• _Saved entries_
* * * * * * *
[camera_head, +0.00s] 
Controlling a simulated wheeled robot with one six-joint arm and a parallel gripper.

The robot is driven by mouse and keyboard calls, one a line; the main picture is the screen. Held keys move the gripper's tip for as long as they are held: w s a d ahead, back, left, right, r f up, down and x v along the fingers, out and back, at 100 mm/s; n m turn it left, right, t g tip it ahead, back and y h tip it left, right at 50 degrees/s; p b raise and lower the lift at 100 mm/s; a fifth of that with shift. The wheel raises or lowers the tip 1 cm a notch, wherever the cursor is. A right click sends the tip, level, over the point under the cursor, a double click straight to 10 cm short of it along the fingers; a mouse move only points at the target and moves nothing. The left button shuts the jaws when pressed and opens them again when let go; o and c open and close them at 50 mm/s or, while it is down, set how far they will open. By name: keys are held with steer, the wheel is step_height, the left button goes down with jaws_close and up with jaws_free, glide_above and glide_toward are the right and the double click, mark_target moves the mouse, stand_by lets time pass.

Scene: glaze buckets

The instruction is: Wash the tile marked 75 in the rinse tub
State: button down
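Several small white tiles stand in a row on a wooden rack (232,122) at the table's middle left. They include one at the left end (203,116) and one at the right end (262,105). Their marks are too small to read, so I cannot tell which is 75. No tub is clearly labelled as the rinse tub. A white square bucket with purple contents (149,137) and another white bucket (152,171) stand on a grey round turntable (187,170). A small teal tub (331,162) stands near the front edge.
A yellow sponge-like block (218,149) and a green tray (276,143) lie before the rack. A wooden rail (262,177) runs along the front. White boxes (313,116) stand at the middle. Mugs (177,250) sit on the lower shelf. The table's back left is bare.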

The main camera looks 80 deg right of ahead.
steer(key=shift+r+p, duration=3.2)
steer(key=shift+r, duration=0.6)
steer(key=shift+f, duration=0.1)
* * * * * * *
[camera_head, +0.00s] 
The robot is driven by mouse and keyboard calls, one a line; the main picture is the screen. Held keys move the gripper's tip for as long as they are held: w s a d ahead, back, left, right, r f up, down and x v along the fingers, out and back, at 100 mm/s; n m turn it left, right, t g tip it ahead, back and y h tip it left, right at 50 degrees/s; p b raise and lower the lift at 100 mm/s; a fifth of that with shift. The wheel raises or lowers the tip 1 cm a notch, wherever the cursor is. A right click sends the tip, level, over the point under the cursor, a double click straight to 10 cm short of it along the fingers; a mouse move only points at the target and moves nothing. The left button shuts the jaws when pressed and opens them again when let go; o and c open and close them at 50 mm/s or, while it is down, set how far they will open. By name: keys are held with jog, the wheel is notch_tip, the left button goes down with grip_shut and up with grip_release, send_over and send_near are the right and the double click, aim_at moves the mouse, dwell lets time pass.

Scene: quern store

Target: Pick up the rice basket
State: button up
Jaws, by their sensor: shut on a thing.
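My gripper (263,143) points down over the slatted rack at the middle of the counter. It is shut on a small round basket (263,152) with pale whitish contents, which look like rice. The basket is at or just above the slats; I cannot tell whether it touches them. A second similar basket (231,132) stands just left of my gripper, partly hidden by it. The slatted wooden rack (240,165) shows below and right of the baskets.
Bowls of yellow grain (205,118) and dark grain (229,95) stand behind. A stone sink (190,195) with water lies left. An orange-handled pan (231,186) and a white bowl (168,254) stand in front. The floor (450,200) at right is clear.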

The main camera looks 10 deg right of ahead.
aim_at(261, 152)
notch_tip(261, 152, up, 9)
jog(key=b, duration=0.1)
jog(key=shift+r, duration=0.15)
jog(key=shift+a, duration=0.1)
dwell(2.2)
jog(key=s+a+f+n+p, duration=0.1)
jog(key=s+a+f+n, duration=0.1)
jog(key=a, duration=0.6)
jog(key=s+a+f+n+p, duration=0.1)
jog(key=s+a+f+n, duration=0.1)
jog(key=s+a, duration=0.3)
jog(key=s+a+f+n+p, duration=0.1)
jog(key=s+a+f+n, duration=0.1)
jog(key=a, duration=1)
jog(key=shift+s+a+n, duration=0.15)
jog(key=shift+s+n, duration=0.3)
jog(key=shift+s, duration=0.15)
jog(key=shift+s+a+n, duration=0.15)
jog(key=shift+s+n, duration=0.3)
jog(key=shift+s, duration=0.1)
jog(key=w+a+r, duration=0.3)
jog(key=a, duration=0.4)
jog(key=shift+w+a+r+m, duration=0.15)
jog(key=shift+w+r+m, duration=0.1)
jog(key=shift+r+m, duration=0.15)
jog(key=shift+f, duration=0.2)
* * * * * * *
• _TASK DIRECTIONS_
Return all lines with the word "Scene" in them.

• _EXERCISE RESPONSE_
Scene: glaze buckets
Scene: quern store

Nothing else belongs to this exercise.